Hello! Welcome to the latest Geeky Brummie Gaming Roundup!
This week, the Activision case continues to rock the industry, while the Olympics had video game music.
As reported last week, the state of California has filed a lawsuit against Activision Blizzard over mistreatment of workers, up to and including sexual harassment, discrimination, and the suicide of an employee.
Following the news, Activision bosses responded to the allegations in a number of ways, most of them astoundingly bad. First of all, the initial public statements decided to attack California’s Department of Fair Employment and Housing, calling them “unaccountable bureaucrats” telling false stories. Which sounds like the statement of an innocent party.
This was soon followed by two internal memos, leaked by Activision employees through Bloomberg’s Jason Schreier. J Allen Brack, head of Blizzard, said that he was “angry” at the reports, and claimed he spent his career fighting against “bro culture” due to a love of Gloria Steinem. Yes, it was weird. The second email, from executive Fran Townsend, continued the attacks on the DFEH and claimed the reports were somehow both true and also out of context. Which sounds like the statement of an innocent party, I’m sure you’ll agree.

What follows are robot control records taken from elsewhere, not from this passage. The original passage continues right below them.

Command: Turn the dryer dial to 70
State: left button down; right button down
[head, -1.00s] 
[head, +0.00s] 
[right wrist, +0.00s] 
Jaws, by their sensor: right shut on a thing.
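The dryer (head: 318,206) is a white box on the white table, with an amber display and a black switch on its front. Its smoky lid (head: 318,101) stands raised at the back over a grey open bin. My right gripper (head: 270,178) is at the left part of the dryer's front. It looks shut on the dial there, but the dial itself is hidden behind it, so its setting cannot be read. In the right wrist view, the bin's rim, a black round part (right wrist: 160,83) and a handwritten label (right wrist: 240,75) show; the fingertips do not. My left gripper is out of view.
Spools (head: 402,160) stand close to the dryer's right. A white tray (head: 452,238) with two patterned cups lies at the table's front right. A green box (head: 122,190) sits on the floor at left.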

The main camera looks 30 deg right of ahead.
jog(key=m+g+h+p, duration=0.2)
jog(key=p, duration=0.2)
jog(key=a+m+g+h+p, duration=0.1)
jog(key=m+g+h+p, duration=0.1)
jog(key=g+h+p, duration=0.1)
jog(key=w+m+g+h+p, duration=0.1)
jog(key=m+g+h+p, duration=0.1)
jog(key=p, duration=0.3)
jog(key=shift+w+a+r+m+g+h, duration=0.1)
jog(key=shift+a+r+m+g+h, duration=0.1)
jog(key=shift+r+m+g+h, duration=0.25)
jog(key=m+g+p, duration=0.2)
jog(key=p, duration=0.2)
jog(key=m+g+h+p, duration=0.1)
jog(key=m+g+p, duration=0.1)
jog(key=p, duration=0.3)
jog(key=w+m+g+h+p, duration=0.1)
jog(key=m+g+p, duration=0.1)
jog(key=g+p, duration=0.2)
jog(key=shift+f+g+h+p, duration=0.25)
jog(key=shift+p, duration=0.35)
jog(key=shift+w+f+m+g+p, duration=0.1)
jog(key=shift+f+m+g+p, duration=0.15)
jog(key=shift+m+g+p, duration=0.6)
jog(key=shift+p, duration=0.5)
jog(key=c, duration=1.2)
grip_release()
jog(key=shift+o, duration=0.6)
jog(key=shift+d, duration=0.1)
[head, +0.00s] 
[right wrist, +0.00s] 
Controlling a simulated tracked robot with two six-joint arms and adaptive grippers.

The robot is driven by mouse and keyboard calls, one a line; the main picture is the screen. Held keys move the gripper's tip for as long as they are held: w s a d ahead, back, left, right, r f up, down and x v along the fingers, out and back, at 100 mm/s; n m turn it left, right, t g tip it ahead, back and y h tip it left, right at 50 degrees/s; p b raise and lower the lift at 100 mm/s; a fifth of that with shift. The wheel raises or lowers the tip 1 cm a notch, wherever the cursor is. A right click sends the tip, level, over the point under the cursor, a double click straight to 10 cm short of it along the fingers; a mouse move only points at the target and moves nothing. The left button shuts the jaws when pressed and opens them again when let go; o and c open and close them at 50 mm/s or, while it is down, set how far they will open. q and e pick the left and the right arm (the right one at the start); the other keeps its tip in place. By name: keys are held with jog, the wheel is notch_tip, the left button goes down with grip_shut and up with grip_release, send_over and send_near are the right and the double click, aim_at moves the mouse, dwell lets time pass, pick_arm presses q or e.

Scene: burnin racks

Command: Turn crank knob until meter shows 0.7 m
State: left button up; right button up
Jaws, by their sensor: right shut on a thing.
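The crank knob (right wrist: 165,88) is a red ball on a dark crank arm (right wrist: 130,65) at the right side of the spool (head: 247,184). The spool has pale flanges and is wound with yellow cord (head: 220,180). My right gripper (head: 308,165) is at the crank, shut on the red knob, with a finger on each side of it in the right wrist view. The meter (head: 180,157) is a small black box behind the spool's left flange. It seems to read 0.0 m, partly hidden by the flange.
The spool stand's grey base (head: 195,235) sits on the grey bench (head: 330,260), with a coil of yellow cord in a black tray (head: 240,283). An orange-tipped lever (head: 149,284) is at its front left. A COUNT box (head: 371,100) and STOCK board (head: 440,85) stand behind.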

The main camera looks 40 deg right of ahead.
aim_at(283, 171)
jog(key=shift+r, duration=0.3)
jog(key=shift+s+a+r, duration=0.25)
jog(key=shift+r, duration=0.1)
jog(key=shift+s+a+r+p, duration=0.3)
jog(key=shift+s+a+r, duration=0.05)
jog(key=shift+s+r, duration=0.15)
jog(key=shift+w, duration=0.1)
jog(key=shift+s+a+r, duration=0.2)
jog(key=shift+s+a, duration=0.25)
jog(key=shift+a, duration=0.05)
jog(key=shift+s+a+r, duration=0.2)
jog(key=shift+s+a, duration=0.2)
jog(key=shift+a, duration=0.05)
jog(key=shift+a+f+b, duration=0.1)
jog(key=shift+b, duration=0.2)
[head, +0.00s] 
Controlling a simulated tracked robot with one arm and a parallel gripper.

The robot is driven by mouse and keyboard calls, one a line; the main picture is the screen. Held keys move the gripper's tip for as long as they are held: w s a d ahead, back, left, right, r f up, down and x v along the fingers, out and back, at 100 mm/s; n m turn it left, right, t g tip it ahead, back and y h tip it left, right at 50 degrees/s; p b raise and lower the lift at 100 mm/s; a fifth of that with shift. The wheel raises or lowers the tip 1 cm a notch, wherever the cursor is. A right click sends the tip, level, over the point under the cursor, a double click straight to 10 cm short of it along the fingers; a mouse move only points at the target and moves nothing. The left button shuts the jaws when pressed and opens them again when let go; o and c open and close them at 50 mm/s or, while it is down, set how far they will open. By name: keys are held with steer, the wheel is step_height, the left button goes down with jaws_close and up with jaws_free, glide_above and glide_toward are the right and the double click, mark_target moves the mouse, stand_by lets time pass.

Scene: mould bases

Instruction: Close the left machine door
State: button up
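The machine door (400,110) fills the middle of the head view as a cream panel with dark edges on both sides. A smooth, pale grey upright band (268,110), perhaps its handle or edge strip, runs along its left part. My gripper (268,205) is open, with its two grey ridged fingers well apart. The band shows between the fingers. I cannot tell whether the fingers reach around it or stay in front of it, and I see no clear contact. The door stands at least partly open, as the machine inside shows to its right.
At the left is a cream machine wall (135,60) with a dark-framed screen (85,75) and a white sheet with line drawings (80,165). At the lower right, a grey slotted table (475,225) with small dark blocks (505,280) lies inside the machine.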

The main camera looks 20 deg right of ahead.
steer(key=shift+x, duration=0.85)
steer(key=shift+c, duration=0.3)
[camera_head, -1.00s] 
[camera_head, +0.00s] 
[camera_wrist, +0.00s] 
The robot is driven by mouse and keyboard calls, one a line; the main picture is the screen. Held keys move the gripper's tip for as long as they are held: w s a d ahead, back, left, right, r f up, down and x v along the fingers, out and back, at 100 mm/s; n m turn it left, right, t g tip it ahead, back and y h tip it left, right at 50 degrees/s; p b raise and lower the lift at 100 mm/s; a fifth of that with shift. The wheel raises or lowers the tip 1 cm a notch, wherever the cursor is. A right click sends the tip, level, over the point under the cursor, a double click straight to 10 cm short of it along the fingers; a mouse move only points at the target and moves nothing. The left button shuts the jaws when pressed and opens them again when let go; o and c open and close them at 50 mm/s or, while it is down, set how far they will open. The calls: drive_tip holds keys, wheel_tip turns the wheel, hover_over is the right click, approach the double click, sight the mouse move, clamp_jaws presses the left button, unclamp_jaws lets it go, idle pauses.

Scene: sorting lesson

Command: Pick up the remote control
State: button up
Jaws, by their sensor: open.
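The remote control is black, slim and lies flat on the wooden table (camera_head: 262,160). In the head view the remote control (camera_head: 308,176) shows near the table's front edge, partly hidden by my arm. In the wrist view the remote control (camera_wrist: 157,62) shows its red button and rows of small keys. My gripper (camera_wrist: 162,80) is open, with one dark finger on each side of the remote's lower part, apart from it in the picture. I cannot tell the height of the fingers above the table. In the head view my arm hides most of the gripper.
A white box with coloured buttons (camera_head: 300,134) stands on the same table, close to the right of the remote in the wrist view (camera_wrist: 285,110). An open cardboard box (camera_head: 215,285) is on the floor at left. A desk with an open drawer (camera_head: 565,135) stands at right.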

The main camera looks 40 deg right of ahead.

Should be noted at this point that Brack’s career of fighting bro culture seemingly didn’t extend to this 2010 BlizzCon panel, which is curious. Also notable that Townsend previously served as Homeland Security advisor to George W Bush during the Iraq War period. I guess she’d know all about government acting irresponsibly on false information, so I can see why she’d be critical of the DFEH.
In response to these memos, over 2,000 employees of Activision Blizzard signed an open letter to management, criticising these responses, particular Townsend’s, and calling on a real response through action, not words. They felt “our values as employees are not accurately reflected in the words and actions of our leadership”. They also issued a list of demands to the management.
A statement soon followed from CEO Bobby Kotick, delivered publicly through their investor site. He claims that swift action will be taken and will re-evaluate management and hiring practices using an external law firm. He did not address employee concerns directly.
Oh, and he also only made this statement following a drop in their stock value to the tune of roughly $8bn and was previously silent about the sexual abuse and discrimination happening within the company for the best part of a week. And also, the law firm hired by Kotick to aid in this proudly lists “union avoidance” among their specialities and have connections to the current director of World of Warcraft, who is a former employee. This all sounds fine and helpful to staff.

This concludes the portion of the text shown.